After the Developer Chooses
- Create a fix branch from the correct base:
- If the original PR is merged, branch from the same base branch it targeted (rework is typically found on a staging / integration environment).
- If the original PR is open, switch to its branch and push the fix there.
- Implement the fix following the chosen approach.
- Update or add tests covering the rework scenario.
- Run the project's code-style and quality checks (see the
backend-quality / frontend-quality skills for the relevant stack).
- Commit and push.
- If the original PR was merged, open a new PR referencing the Jira issue.
- Update Jira if the fix changes user-facing behaviour (use the
jira-updates skill).
- Transition the issue to the appropriate review status — discover the transition via
jira_get_transitions; never hardcode transition IDs.
Guidelines
- Don't start fixing immediately — research first, propose options, let the developer decide.
- Read the full comment thread — later comments often clarify or override earlier feedback.

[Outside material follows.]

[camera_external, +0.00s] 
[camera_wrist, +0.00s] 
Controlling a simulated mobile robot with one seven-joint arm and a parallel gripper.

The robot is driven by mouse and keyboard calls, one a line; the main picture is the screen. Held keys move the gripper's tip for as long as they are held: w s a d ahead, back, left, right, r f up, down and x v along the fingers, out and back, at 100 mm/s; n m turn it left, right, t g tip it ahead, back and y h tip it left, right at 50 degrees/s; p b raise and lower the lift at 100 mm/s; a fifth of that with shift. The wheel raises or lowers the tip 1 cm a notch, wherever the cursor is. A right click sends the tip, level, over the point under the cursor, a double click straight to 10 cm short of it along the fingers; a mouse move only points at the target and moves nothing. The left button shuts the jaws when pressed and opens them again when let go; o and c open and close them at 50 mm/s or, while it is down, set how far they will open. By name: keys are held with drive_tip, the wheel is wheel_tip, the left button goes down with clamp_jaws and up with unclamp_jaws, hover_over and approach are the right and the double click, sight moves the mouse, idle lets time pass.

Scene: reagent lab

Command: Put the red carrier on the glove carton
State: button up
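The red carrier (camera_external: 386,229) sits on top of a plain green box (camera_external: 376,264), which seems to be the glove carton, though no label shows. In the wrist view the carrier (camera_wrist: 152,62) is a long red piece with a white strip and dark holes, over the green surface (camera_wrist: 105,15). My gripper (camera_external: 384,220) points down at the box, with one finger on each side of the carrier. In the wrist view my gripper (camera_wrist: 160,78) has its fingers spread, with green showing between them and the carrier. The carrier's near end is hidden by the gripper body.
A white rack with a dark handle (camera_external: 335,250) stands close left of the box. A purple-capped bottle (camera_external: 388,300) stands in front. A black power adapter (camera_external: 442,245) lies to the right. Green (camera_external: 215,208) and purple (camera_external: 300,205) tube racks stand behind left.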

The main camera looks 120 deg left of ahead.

- Consider the feedback source — QA issues usually need exact behaviour fixes; UX issues may need design discussion first.
- Check if it's a bug or a requirement change — rework feedback sometimes adds new requirements that weren't in the original spec. Flag this clearly.
- Look at the test suite — if the current tests pass but the behaviour is wrong, the tests may need updating too.
- Be specific about file locations — reference exact files and line numbers when discussing the root cause.